▶ Given exercise:
Count lines with "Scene" in them. Report only the total.

▶ Data to use:
==============================
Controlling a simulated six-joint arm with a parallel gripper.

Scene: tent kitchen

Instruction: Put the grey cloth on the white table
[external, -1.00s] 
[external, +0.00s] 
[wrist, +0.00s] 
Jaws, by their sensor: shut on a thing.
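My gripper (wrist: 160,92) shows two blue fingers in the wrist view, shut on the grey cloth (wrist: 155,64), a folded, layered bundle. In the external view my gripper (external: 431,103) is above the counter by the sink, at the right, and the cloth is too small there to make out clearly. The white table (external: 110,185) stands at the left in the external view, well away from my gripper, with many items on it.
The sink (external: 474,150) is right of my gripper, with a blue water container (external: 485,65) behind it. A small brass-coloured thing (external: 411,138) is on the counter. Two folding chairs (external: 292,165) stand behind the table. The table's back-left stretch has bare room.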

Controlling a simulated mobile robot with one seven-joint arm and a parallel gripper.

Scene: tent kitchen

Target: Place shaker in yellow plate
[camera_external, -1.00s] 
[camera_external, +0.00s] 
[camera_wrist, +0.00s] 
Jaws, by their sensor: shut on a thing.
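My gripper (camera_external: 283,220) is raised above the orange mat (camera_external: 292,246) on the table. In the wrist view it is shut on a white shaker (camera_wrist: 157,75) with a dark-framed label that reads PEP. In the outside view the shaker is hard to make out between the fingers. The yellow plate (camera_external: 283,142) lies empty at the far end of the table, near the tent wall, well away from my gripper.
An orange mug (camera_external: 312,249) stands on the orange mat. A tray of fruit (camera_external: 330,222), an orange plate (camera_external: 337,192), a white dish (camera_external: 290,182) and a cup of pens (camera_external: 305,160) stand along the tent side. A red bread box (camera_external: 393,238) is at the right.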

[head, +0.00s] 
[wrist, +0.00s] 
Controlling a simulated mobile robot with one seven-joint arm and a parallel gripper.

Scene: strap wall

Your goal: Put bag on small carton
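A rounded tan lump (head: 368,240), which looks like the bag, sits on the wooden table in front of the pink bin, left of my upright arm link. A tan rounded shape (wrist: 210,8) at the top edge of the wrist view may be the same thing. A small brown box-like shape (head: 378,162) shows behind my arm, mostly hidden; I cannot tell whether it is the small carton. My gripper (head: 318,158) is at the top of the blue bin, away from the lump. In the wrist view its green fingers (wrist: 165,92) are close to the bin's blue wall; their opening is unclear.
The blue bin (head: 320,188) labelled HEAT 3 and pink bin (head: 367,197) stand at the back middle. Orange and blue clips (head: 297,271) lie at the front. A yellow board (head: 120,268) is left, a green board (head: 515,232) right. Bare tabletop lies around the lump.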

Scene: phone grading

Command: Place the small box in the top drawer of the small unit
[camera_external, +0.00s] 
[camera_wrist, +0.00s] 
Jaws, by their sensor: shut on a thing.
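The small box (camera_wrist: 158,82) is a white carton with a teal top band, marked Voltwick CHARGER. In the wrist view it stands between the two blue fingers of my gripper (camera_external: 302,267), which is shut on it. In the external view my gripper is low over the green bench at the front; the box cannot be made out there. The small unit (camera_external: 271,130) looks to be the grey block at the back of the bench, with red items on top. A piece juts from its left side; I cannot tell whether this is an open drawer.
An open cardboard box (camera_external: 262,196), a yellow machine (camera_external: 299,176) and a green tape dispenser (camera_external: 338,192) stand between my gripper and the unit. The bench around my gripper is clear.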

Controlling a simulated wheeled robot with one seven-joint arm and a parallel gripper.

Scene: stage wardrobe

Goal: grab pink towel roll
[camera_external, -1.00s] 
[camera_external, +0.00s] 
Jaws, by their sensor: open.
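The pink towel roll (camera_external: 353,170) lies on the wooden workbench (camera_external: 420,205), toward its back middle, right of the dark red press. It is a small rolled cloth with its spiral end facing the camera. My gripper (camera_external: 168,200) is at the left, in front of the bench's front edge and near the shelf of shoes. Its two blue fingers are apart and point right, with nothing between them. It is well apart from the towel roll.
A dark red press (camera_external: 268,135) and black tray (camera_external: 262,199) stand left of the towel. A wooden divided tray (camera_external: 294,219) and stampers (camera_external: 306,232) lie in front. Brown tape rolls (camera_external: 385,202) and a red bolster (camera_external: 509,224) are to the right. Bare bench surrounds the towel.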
==============================
▶ Response:
5